» **Supplied data**:

------------------------------------

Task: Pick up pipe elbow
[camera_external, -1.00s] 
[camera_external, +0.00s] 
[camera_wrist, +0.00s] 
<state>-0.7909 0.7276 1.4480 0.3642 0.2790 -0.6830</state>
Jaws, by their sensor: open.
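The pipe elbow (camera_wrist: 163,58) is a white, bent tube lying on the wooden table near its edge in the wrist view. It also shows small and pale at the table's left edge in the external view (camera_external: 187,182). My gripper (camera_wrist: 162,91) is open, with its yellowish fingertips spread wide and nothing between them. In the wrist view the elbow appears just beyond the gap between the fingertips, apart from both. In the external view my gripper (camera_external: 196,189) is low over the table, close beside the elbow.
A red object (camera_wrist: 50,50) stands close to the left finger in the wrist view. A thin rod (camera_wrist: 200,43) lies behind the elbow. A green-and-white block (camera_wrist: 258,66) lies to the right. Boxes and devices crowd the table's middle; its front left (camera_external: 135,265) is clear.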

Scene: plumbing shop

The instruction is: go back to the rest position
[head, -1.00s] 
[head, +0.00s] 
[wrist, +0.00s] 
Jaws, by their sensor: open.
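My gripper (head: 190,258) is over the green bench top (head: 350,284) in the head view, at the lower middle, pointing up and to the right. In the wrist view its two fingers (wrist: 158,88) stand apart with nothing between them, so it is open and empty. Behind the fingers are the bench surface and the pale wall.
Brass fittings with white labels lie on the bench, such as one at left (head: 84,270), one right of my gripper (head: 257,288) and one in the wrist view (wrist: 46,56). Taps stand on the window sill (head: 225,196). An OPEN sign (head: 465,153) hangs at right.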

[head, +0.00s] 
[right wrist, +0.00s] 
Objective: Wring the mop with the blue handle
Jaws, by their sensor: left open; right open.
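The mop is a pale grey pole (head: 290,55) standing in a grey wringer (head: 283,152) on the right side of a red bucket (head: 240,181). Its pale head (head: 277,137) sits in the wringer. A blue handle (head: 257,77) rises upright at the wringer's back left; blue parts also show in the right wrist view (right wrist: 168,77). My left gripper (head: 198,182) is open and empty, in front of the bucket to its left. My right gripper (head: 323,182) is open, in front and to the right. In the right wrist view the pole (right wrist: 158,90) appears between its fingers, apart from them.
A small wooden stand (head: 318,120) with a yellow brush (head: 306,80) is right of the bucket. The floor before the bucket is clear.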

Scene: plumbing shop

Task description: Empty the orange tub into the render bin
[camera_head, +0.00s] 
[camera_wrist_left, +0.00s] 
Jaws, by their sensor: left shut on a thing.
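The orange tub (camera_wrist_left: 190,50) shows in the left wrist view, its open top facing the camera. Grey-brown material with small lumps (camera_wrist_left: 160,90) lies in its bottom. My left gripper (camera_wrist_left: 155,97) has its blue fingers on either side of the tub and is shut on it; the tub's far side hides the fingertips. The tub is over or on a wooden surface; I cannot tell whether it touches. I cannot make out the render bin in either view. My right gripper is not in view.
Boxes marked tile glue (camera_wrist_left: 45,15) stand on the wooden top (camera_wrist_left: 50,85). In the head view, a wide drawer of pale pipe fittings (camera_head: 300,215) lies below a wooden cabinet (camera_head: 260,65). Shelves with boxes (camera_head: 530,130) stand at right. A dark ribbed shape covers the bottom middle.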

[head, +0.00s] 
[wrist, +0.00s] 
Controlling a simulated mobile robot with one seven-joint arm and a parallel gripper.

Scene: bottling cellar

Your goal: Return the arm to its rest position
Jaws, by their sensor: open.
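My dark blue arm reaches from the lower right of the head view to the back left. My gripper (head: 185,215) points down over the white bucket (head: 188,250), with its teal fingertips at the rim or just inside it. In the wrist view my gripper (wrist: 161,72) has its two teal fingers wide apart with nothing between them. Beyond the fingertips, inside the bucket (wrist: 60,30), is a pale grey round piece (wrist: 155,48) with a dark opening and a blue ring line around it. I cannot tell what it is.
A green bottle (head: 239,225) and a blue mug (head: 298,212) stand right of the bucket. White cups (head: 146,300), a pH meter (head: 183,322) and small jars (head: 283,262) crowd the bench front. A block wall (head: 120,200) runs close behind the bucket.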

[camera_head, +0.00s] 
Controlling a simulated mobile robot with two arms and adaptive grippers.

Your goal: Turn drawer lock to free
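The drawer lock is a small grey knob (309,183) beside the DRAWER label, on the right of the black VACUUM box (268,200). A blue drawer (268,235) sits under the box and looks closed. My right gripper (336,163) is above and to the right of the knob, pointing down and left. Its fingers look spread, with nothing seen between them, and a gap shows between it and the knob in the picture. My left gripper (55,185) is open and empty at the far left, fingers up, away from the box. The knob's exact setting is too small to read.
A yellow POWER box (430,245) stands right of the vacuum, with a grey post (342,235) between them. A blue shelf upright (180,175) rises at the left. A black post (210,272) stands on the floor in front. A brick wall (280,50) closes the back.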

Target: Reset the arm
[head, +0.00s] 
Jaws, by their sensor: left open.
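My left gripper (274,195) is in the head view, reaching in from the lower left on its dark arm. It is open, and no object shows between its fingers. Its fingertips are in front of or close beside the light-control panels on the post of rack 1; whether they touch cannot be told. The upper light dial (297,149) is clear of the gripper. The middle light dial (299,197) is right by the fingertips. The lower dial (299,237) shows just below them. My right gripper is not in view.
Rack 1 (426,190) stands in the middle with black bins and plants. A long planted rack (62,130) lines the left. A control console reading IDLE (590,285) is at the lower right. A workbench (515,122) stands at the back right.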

------------------------------------

Your answer should be one number: how many lines in the material above contain the string "mobile".

» **Written response**:
2